Namun sejarah memberi perspektif yang menghibur: ternyata bisa! Satu contoh saja. Korea Selatan pernah luluh lantak usai Perang Dunia II, kini tampil gagah di serambi depan bangsa-bangsa maju. Apa rahasianya? Samuel Huntington dalam Culture Matters [2000] memberikan jawaban tegas: budaya! Budaya yang bertumbuh di sana ialah kerja keras, disiplin, berhemat, menabung, dan mengutamakan pendidikan. Itulah akar-akar tunggang pohon excellence yang kita cari-cari itu. Nama lainnya: etos keunggulan.

Harapan lain, modal spiritual [spiritual capital] itu sendiri ternyata menjanjikan ketidakterbatasan. Kapital rohani itu bagai lubuk energi tak berdasar. Dalam biografinya, The Long Walk To Freedom [1994] Nelson Mandela berkata, “Saya mengalami sendiri bahwa kita mampu menanggung hal-hal yang sebenarnya tak tertanggungkan jika kita dapat menjaga semangat hidup tetap tinggi meskipun tubuh kita disiksa. Keyakinan yang kuat adalah rahasia kesanggupan menanggung segala kekurangan. Semangatmu bisa penuh meskipun perutmu kosong.” Keyakinan, iman, harapan, tekad, antusiasme itulah berbagai wajah spiritualitas. Inilah the spirit of excellence.
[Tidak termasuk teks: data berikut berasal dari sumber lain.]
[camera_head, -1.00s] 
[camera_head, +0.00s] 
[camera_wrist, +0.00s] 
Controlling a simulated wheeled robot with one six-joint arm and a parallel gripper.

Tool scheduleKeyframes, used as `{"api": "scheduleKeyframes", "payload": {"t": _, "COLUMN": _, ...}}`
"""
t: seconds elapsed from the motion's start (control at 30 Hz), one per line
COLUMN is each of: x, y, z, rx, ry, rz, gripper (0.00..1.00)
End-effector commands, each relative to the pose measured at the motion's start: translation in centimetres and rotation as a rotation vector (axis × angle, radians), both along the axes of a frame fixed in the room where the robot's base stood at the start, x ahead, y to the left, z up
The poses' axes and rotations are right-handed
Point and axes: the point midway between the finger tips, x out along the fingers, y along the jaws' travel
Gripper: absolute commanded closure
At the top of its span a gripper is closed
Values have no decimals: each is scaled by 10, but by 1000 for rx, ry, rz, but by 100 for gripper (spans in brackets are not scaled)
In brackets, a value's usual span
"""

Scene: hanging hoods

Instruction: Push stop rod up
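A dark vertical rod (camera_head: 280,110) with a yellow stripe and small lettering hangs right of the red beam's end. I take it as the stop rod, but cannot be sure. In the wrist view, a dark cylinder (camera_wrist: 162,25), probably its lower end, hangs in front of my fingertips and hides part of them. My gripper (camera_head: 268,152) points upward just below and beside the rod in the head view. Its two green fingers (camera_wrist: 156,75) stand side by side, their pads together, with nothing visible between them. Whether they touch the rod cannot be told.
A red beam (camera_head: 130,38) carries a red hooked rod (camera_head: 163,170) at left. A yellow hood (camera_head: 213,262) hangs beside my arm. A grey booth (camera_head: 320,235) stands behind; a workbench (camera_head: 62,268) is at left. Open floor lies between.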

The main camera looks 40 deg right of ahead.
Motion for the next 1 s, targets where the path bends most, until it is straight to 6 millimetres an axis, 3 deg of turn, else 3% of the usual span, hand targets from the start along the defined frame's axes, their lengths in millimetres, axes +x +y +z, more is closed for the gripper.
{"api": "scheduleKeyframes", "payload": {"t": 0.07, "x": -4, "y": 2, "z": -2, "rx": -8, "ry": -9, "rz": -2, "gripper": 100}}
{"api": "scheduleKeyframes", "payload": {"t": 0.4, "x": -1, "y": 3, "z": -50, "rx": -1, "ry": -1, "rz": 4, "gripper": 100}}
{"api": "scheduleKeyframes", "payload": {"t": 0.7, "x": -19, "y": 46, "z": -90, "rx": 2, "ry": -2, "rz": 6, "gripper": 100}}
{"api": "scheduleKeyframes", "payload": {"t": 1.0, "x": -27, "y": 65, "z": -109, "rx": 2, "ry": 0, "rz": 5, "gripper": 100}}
Memang spirit itu perlu diberi darah, saraf, otot, dan daging agar menjadi tubuh, artinya menjadi budaya. Dan Presiden Yudhoyono telah menjanjikannya pula: good governance. Dialah kepala tubuh yang pernah berkata: bersama kita bisa! Kini, semboyan itu perlu ditambah bobot menjadi semacam Sumpah Palapa II: Bersama kita harus bisa unggul! Kalau sudah begitu rakyat pun niscaya ikut.